Racconti dal viaggio della campagna overthefortress in Libano

Fotografie di Gloria Chillotti

È mattino presto e il sole è già alto.
Le elezioni, i caroselli che le hanno precedute e le schermaglie che le hanno seguite sono ormai passato.
Pare che a vincere siano stati gli astenuti, il partito Futuro di Hariri perdente, il blocco Hezbollah-Amal ha guadagnato consenso, alcune scaramucce tra sunniti e sciiti in città e una “poetessa ribelle” derubata di qualche seggio da oscure trame politiche.
Le orecchie cominciano a fischiare per l’altitudine, ci stiamo addentrando proprio in una delle roccaforti sciite del paese, si nota dalle bandiere, stendardi e mausolei gialloverdi che ornano la strada nella vallata della Beeka.

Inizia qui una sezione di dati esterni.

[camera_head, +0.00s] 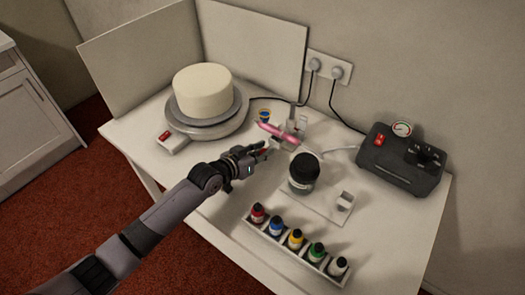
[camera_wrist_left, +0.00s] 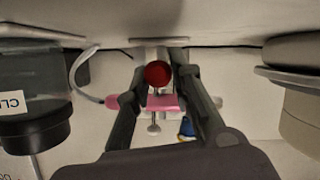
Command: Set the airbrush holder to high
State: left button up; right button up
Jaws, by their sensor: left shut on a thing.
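The pink airbrush (camera_head: 277,132) rests on its holder (camera_head: 302,126), a pale post at the back of the table. In the left wrist view, which appears upside down, the airbrush (camera_wrist_left: 162,102) lies across behind a round red knob (camera_wrist_left: 158,74). My left gripper (camera_head: 264,149) is in front of the holder, with its fingers on either side of the red knob. It is shut on the knob. The holder's height marks cannot be read. My right gripper is not in view.
A white cake (camera_head: 203,92) stands on a turntable (camera_head: 208,130) to the left. A black-lidded jar (camera_head: 304,172) stands right of the gripper. A row of colour bottles (camera_head: 296,240) is in front, and a dark compressor (camera_head: 398,160) is at the right. Boards stand behind.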

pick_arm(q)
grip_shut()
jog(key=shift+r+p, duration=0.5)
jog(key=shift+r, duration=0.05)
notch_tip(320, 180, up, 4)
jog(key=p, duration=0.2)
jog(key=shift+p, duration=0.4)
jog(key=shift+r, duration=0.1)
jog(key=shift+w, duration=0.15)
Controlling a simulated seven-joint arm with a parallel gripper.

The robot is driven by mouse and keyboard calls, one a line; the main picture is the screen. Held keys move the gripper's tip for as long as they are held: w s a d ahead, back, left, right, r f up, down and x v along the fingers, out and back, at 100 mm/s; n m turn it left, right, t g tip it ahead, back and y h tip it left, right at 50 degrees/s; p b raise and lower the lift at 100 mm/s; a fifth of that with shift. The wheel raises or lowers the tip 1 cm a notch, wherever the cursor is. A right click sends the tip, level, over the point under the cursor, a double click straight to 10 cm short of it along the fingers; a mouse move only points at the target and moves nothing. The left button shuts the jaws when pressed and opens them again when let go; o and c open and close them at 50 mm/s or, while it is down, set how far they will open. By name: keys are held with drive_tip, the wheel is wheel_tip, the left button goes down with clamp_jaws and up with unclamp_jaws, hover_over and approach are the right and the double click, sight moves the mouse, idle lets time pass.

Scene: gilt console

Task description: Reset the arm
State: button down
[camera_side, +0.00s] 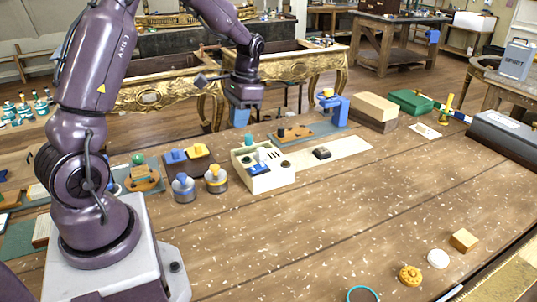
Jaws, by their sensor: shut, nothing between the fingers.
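My arm rises from its pale base at the left and arches over to the right. My gripper (240,118) hangs pointing down at the end of the arm, in the upper middle of the side view. Its blue fingers are shut with nothing between them. It is in the air above the far part of the wooden worktable (330,220), behind and above the cream box (263,168) in the picture. It appears clear of everything around it.
Beside the cream box stand two round knobbed pieces (215,179). Behind are a blue stand (337,108), stacked blocks (375,112) and a green box (411,101). A yellow gear (410,275), white disc (438,258) and wooden cube (463,240) lie front right. The table's middle is clear.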

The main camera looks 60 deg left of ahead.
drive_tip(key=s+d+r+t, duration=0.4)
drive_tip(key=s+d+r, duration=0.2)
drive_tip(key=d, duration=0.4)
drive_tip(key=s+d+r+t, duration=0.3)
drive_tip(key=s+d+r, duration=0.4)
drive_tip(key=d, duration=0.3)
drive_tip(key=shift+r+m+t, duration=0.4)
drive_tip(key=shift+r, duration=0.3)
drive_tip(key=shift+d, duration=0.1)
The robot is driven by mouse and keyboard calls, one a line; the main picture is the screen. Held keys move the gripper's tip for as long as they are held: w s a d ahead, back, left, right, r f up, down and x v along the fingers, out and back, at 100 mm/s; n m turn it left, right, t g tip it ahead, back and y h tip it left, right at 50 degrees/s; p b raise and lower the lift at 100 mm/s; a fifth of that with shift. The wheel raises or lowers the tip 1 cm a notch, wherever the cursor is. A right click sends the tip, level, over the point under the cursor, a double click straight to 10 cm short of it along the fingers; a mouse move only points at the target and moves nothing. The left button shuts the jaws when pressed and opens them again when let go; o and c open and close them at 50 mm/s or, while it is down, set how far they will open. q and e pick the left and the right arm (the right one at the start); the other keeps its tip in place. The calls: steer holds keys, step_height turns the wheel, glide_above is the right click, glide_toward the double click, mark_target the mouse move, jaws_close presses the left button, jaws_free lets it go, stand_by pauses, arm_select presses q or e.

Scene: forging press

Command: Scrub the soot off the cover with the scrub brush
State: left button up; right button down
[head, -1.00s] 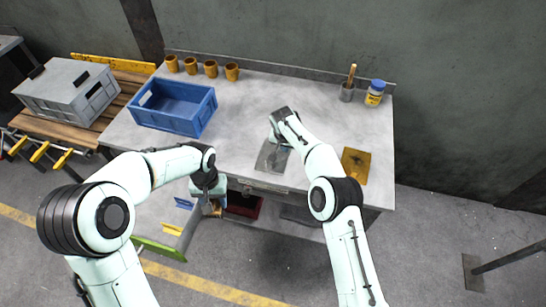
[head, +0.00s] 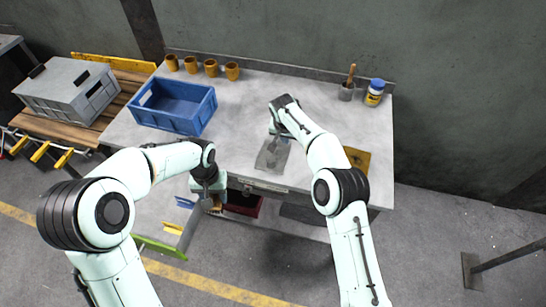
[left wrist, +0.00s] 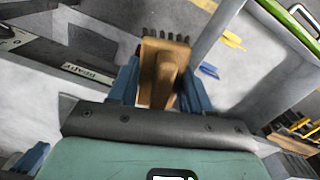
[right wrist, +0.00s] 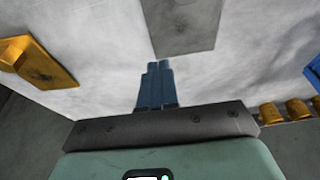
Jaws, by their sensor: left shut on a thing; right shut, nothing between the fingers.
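My left gripper (head: 208,196) is shut on the scrub brush (left wrist: 160,70), a wooden block with dark bristles, in front of the bench's edge, left of the plate. The bristles point away from my gripper. My right gripper (right wrist: 155,68) is shut and empty, beside the plate's far edge. In the head view my right wrist partly hides the fingers.
A yellow plate (head: 357,157) with a dark smudge lies at the right, partly behind my right arm.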

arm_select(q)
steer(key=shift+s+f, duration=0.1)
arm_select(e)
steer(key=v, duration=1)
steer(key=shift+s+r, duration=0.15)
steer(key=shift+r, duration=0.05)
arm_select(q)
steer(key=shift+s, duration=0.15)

Il paesaggio scorre lungo i finestrini, oltre alle case, alle insegne elettorali, alle cassette di frutta e verdura esposte, ai pick-up di marche coreane e americane padroni della strada, i fotogrammi mostrano estese porzioni di terreni occupate da baracche, autentici prodigi di architettura dell’autosostentamento, ed evocano scenari post apocalittici.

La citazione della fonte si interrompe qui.